Over the years the members of National Divide have played in dozens of bands in their hometown of Edmonton, Alberta, exploring every style from punk to jazz to heavy metal. In the last several years, though, they’ve found themselves inexorably pulled back to an even earlier time, drawn to the kind of country-based Canadiana that dominated their parents’ record collections in the 70’s and 80’s. Their music is deeply infused with their northern prairie roots. Their first release, under their former name The Plain Dealers, hit top-10 on campus and community national charts and was hailed by legendary music critic Chuck Eddy as “Northern Exposure country rock… a great EP, one of the best cdbaby releases I’ve heard this year.”  Since those early songs they’ve grown to embrace more modern elements in their sound, incorporating hints of synthesizers, loops and drum machines that enhance but never overwhelm. It’s an organic sound that arose by rejecting any effort to fit into a genre.

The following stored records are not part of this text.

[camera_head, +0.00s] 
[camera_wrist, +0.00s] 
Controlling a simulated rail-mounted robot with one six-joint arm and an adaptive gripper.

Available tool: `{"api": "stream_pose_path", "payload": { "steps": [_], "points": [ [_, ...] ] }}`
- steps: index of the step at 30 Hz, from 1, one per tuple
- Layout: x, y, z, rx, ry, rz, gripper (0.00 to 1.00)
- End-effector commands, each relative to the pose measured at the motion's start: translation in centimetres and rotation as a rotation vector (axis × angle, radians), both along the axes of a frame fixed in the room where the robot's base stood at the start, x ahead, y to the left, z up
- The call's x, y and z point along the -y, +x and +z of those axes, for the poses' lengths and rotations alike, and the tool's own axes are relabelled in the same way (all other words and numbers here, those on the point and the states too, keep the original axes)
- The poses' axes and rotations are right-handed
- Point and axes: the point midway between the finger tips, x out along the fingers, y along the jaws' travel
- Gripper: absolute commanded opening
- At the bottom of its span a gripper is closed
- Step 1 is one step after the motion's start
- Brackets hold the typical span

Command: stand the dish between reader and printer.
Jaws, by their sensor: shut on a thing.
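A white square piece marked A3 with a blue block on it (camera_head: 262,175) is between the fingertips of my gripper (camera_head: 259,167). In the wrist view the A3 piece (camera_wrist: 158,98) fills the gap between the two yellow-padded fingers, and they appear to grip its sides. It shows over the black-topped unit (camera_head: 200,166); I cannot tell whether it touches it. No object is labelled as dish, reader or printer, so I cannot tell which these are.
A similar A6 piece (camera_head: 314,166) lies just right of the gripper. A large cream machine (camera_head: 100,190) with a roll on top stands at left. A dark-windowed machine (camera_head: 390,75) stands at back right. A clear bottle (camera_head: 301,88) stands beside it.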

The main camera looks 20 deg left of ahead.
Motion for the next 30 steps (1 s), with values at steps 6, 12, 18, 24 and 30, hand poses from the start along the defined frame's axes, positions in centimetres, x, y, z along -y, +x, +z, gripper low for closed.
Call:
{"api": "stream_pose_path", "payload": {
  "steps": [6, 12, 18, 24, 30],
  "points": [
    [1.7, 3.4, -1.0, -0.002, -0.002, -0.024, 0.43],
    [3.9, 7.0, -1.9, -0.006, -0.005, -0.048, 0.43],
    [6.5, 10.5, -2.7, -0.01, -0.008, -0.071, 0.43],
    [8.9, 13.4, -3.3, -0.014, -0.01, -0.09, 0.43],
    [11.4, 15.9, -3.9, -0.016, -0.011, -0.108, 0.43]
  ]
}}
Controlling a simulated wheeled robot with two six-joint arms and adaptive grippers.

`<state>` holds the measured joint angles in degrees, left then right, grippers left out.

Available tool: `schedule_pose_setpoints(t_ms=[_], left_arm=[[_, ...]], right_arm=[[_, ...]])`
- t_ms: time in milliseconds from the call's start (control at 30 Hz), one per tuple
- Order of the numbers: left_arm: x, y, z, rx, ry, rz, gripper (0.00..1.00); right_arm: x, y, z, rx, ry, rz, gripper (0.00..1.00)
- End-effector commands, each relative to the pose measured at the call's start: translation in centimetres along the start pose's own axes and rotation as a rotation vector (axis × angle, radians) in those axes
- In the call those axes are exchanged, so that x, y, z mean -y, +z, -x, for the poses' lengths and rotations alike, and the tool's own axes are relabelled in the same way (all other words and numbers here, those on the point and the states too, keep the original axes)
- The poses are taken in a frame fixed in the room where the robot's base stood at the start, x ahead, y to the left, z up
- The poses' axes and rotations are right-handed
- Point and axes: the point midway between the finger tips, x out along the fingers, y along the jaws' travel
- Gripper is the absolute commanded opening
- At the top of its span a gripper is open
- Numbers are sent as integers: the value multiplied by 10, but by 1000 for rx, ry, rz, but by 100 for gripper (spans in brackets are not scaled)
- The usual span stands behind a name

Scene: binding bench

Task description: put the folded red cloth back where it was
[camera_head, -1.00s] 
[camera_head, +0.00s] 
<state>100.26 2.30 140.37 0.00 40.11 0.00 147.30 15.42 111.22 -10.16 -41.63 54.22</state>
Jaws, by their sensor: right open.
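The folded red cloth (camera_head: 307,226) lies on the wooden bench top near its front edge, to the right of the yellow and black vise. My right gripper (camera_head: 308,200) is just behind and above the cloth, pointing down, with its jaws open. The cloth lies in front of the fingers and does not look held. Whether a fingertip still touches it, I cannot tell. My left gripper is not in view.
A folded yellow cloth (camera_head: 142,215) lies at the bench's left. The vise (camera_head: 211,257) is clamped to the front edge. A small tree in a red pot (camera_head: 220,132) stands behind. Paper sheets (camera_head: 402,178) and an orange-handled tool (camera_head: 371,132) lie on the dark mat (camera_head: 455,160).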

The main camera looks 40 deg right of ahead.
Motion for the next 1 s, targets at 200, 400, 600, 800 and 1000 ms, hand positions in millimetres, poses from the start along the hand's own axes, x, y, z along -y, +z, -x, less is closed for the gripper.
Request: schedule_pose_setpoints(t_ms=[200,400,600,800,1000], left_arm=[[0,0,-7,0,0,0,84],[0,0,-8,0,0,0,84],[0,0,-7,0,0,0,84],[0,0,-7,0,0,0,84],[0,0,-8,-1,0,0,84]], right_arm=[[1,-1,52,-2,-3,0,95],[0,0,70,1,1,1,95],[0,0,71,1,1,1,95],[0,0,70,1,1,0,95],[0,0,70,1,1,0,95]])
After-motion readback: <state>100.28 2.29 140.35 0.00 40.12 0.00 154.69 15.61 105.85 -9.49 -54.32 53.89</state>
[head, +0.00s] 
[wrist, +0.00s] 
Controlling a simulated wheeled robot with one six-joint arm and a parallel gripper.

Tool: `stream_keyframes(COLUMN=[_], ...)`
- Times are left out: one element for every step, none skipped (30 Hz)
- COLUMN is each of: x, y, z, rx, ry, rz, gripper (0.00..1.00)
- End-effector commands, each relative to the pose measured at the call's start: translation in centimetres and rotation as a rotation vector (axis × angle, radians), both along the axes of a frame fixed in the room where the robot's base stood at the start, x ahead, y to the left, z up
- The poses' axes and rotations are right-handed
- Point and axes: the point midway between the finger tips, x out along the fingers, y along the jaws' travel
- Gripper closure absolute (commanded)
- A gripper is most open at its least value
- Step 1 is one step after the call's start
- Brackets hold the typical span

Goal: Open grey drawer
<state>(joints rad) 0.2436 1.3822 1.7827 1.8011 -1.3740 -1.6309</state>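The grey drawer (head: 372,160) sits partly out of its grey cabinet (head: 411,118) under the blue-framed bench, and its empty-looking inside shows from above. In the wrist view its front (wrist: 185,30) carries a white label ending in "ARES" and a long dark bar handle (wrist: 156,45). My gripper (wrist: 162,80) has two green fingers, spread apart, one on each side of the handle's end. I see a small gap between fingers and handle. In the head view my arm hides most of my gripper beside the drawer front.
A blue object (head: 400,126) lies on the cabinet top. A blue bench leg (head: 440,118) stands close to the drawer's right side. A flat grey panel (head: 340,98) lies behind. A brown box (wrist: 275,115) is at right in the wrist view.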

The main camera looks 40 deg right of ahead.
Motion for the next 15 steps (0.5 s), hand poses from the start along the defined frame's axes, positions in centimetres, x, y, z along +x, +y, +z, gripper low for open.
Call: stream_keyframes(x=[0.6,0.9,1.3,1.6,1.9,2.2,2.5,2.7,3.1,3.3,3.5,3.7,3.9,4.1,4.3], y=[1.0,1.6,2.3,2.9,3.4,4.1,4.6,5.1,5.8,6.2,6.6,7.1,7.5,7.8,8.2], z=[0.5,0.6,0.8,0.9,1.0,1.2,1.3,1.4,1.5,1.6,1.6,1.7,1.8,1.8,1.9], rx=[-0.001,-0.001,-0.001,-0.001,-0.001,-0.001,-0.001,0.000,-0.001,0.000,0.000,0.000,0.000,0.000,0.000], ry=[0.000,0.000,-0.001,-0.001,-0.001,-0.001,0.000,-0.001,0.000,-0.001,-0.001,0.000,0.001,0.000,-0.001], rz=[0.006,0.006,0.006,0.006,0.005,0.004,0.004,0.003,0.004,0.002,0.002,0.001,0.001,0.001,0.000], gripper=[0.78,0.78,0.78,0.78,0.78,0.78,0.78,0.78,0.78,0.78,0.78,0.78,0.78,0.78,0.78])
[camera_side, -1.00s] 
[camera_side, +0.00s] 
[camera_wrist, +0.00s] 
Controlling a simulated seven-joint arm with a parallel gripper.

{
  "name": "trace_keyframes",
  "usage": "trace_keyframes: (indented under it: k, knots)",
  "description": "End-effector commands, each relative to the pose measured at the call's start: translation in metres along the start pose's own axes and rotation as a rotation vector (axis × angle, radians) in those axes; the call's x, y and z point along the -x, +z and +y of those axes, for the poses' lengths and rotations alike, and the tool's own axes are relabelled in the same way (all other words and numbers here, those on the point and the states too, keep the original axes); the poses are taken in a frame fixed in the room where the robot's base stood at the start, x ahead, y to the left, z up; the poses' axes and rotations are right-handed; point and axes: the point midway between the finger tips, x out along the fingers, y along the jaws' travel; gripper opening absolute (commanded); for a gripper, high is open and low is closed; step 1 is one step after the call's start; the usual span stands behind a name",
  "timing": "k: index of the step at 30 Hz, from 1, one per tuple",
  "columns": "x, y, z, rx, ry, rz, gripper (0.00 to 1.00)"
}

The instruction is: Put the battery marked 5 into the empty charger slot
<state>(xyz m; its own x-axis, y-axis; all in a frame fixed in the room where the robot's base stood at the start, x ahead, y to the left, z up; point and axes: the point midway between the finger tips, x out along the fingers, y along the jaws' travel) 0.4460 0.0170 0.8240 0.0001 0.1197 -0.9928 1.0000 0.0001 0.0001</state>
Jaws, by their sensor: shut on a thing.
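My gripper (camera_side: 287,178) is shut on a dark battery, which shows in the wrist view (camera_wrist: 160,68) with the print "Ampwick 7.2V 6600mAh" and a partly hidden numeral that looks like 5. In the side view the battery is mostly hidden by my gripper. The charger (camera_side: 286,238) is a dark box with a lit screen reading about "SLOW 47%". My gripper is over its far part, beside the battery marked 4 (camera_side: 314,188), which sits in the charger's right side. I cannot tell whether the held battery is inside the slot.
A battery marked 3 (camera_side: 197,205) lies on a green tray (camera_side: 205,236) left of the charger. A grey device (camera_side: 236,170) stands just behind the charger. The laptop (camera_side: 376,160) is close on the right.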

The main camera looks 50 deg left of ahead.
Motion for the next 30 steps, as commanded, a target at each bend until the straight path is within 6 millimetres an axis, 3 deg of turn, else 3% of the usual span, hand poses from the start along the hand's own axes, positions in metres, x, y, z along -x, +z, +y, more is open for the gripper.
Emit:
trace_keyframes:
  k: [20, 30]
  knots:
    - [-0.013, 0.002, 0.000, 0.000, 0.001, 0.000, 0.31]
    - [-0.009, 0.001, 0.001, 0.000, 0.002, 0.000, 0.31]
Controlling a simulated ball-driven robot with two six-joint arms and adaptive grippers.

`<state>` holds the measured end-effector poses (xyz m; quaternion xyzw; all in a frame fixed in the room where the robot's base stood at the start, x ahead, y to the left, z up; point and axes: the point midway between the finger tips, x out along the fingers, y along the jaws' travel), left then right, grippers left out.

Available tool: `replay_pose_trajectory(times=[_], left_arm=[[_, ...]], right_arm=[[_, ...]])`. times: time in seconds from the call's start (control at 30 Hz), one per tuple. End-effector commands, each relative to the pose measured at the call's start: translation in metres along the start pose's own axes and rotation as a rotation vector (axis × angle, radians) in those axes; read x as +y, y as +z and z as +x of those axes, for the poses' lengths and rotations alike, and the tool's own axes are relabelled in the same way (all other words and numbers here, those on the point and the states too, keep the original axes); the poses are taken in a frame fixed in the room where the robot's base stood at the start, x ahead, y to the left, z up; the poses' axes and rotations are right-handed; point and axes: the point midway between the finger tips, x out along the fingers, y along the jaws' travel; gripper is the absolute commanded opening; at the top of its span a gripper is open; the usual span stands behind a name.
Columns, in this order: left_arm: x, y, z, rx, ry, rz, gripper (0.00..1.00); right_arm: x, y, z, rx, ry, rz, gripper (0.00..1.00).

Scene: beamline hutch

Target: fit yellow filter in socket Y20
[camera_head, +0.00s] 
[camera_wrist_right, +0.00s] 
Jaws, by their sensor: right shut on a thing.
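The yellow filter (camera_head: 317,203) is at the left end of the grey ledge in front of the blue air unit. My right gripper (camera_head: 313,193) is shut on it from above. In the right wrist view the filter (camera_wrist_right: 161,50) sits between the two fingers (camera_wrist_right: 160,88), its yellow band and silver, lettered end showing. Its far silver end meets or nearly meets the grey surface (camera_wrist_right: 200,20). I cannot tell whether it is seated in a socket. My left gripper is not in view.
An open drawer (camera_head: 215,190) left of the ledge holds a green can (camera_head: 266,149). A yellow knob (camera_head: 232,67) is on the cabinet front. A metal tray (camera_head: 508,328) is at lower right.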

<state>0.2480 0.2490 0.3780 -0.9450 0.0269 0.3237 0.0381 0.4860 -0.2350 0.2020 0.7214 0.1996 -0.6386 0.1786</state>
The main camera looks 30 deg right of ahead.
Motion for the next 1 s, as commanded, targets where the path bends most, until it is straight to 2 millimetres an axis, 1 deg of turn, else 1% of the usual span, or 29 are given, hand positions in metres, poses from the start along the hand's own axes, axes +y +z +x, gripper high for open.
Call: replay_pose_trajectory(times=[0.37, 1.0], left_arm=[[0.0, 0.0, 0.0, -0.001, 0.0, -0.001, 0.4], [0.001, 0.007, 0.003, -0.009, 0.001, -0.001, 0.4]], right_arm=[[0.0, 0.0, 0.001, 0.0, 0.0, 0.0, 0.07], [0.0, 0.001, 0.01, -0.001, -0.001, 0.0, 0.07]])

All of the songs on National Divide’s latest release, “February”, were written in a two-week session the band spent during one of the coldest winters in Edmonton’s history. It’s an album firmly rooted in its time and place; a tribute to the hard winters they all love in a way that only those who grew up on the prairies could. From the tremolo guitars and lush harmonies of “Trust Me” to the lonely lament of “Illinois”, it spans a range of emotions and sounds.  The words express a tragic longing but the music says that everything is going to be alright.